### Directions for this task
Please report every line from the material that contains the word "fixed".

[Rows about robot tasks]
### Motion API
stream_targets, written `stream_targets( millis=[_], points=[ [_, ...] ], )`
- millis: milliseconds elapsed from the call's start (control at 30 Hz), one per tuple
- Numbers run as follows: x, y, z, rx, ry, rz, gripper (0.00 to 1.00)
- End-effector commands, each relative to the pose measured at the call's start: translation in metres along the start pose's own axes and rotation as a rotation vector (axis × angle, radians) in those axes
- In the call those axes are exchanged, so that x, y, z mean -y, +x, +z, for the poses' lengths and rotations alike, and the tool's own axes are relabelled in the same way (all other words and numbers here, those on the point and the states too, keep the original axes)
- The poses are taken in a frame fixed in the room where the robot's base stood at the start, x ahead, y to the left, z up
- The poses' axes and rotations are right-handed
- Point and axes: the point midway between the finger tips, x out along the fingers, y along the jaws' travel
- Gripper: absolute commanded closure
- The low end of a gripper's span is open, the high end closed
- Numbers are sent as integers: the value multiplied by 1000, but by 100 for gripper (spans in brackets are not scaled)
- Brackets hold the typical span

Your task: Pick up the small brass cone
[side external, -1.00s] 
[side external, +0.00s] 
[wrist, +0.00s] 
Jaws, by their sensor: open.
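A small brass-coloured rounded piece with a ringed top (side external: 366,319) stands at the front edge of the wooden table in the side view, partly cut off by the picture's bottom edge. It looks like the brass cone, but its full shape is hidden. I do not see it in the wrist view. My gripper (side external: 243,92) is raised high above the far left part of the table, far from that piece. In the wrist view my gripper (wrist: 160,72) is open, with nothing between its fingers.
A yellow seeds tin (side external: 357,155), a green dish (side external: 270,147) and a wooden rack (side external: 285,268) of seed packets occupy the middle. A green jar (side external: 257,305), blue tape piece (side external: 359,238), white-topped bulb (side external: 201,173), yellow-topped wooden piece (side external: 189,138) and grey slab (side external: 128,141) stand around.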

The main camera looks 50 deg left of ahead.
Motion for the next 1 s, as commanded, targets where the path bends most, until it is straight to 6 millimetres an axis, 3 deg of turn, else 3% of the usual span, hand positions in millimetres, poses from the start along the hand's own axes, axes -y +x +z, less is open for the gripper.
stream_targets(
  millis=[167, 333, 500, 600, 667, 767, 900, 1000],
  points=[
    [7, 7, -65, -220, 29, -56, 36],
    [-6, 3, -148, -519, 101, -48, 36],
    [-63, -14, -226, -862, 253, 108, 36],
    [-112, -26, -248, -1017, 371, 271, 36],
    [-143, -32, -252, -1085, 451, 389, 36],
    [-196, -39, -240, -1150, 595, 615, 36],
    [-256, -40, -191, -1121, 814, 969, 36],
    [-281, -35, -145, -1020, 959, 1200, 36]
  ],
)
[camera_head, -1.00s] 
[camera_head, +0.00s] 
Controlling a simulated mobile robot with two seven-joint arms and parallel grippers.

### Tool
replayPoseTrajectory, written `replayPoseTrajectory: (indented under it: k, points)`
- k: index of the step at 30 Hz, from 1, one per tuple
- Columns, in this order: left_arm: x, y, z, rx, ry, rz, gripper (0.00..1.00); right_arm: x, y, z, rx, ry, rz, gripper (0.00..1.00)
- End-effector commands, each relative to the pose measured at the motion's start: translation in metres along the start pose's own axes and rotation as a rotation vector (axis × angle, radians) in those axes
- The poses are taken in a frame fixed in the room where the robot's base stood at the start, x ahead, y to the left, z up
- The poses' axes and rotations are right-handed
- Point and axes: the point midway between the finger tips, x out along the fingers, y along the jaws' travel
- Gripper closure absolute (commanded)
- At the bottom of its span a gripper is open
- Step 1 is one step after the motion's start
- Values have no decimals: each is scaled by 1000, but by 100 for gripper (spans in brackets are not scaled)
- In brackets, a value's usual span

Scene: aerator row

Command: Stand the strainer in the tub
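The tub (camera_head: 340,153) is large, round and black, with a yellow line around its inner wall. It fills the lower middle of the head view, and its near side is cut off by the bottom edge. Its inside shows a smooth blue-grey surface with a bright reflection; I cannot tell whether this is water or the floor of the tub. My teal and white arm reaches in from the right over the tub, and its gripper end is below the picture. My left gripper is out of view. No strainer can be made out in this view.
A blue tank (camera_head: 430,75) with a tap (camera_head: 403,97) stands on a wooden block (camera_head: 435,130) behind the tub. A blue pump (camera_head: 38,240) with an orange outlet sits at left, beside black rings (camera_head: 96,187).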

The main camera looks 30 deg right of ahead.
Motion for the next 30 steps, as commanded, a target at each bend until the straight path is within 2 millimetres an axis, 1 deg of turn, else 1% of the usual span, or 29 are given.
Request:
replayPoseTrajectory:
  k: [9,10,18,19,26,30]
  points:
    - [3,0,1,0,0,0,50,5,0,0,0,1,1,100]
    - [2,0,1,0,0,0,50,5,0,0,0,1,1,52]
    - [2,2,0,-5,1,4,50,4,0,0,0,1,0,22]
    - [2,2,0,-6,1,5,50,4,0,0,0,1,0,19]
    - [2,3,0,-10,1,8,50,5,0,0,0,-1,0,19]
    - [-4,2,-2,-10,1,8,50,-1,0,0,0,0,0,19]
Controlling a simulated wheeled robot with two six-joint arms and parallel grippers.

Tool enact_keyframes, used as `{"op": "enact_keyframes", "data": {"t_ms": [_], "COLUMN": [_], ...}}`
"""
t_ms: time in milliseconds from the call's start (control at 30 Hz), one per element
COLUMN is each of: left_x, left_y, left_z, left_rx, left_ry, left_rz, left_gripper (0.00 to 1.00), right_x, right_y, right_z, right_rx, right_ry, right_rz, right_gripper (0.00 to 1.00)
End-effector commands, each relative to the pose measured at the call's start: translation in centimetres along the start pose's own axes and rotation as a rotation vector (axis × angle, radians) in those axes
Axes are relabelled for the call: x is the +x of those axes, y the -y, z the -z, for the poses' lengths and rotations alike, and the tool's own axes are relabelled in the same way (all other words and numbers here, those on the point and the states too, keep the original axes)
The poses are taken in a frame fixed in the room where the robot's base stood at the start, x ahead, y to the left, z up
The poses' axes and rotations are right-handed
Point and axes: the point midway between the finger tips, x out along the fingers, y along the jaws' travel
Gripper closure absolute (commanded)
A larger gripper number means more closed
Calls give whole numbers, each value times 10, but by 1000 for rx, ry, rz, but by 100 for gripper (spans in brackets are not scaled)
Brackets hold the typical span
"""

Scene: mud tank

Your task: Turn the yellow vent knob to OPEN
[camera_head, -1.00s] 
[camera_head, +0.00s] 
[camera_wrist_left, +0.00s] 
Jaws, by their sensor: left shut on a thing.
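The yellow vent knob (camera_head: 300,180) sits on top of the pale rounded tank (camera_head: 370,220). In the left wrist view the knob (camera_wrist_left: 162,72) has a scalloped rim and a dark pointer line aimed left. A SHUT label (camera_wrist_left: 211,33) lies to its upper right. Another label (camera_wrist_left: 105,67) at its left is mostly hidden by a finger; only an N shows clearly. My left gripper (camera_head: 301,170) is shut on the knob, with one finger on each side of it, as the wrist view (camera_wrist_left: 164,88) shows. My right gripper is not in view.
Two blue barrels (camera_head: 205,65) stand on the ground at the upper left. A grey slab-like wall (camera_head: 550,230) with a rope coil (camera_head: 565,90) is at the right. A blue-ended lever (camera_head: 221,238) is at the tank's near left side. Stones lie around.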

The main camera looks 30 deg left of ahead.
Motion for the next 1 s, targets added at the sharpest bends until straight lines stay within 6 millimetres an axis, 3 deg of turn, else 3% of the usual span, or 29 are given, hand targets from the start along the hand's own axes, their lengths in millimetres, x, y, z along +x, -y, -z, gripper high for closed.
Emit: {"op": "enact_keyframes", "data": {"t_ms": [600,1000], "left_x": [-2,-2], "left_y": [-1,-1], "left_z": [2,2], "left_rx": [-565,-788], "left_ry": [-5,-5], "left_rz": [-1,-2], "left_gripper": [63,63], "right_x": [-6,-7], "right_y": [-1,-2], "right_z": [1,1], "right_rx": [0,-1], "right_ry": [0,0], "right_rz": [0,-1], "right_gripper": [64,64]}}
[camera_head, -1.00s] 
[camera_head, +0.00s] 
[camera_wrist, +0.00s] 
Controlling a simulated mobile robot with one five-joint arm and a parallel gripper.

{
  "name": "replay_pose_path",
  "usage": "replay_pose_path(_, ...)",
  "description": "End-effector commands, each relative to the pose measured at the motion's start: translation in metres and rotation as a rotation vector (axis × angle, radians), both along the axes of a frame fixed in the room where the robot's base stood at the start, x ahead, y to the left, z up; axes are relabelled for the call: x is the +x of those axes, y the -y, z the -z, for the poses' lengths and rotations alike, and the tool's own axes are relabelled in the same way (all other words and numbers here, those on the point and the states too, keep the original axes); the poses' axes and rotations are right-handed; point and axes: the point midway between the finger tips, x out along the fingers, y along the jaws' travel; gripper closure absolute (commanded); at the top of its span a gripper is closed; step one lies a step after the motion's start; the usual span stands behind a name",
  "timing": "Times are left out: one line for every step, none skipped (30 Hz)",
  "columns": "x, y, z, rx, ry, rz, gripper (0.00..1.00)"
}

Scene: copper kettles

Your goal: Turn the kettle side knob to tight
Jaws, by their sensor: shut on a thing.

### Result of the exercise
- The poses are taken in a frame fixed in the room where the robot's base stood at the start, x ahead, y to the left, z up
- The poses are taken in a frame fixed in the room where the robot's base stood at the start, x ahead, y to the left, z up
The poses are taken in a frame fixed in the room where the robot's base stood at the start, x ahead, y to the left, z up
  "description": "End-effector commands, each relative to the pose measured at the motion's start: translation in metres and rotation as a rotation vector (axis × angle, radians), both along the axes of a frame fixed in the room where the robot's base stood at the start, x ahead, y to the left, z up; axes are relabelled for the call: x is the +x of those axes, y the -y, z the -z, for the poses' lengths and rotations alike, and the tool's own axes are relabelled in the same way (all other words and numbers here, those on the point and the states too, keep the original axes); the poses' axes and rotations are right-handed; point and axes: the point midway between the finger tips, x out along the fingers, y along the jaws' travel; gripper closure absolute (commanded); at the top of its span a gripper is closed; step one lies a step after the motion's start; the usual span stands behind a name",

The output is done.